Я вижу из заметок, которые сам Вагнер оставил о своей юности, что он еще совсем ребенком жил в лоне театра, был завсегдатаем кулис и сочинял комедии. Музыка Вебера и позже Бетховена подействовала на его ум с необоримой силой, и вскоре, по прошествии лет и учебы, ему стало невозможно не мыслить двойственным образом: поэтично и музыкально, – не видеть идею одновременно в двух ее формах. Одно из двух искусств начинало свою работу там, где заканчивались границы другого. Драматическое наитие, занимавшее столь большое место в его способностях, должно было толкнуть его к бунту против пустоты, пошлости и нелепости пьес, написанных для музыки. Таким образом, само Провидение, которое руководит революциями в искусстве, способствовало созреванию в молодом немецком мозгу проблемы, так волновавшей девятнадцатый век. У того, кто внимательно прочел «Письмо о музыке», которое служит предисловием к «Четырем оперным поэмам во французском прозаическом переводе», не может быть на этот счет никаких сомнений. Имена Глюка и Меуля8 там часто упоминаются со страстной симпатией. Нравится это или нет г-ну Фетису, который хочет совершенно и навечно установить господство музыки в лирической драме, мнением таких умов, как Глюк, Дидро, Вольтер и Гете, нельзя пренебрегать. Если двое последних и отвергли позже свои излюбленные теории, то лишь из-за уныния и отчаяния. Листая «Письмо о музыке», я чувствовал, как в моей памяти оживают, словно благодаря некоему мнемоническому эху, различные пассажи из Дидро, где тот утверждал, что подлинная драматическая музыка не может быть чем-либо иным, нежели записанным и ритмизованным криком или вздохом страсти. Одни и те же научные, поэтические, творческие проблемы беспрестанно встают на протяжении веков, и Вагнер не выдает себя за изобретателя, но просто пытается подтвердить давнюю идею, которая, без сомнения, еще не раз будет то побежденной, то победительницей. На самом деле все вопросы крайне просты, а потому удивительно видеть, как против теорий музыки будущего (воспользуемся здесь выражением столь же неточным, как и известным) восстают даже те, кто так часто жаловался на муки, которым подвергает всякий здравый ум тупость обычного оперного либретто.
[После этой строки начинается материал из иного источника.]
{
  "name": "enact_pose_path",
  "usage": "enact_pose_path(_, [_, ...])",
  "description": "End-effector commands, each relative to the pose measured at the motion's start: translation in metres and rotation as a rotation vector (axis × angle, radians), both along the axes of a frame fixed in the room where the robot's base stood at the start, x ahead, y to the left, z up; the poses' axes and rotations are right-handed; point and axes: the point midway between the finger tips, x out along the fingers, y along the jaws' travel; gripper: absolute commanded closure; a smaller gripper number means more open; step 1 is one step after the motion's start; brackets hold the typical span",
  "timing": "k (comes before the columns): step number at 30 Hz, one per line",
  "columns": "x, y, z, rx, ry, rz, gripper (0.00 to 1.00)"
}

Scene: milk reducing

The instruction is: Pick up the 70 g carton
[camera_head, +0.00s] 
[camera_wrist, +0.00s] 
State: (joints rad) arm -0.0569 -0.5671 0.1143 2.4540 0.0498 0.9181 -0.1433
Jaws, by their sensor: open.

В том же «Письме о музыке», где автор дает очень короткий и прозрачный анализ трех своих предыдущих произведений («Искусство и революция», «Произведение искусства будущего» и «Опера и драма»), обнаруживается, что он питал живейший интерес к древнегреческому театру – совершенно естественный и даже неизбежный у музыкального драматурга, вынужденного искать в прошлом обоснование своего отвращения к настоящему; а также спасительные советы по созданию новых условий для лирической драмы. В своем письме Берлиозу он говорил уже больше года назад: «Я задумался, какими должны быть условия искусства, чтобы оно могло внушать публике непререкаемое уважение, и, чтобы не слишком углубляться в изучение этого вопроса, пришлось искать отправную точку в Древней Греции. Там я с самого начала нашел произведение в высшей степени художественное, драму, в которой идея, какой бы глубокой она ни была, может проявляться с наибольшей ясностью и наиболее общепонятным образом. Мы по праву удивляемся сегодня, что тридцать тысяч греков могли с пристальным интересом следить за представлениями трагедий Эсхила. Но если мы захотим выяснить, благодаря чему достигался подобный результат, то обнаружим, что это происходило благодаря единению всех искусств, вместе способствовавших достижению одной цели, то есть созданию наиболее совершенного и единственно верного художественного произведения. Это подвигло меня изучить отношения различных ветвей искусства между собой, и, уловив связь, которая существует между пластикой и мимикой, я изучил ту, что существует между музыкой и поэзией: из этого изучения внезапно проистекла ясность, полностью рассеявшая тьму, которая доселе меня смущала.
Я в самом деле признал, что там, где одно из этих искусств достигало неодолимых пределов, сразу же начиналась со строжайшей точностью сфера действия другого; и следовательно, через близкий союз этих двух искусств необычайно ясно выражалось то, что не могло выразить каждое из них по отдельности; и наоборот, любая попытка сделать средствами одного из двух то, что не могло быть сделано обоими вместе, неизбежно вело к невразумительности, сначала к путанице, а затем к упадку и порче каждого искусства в отдельности».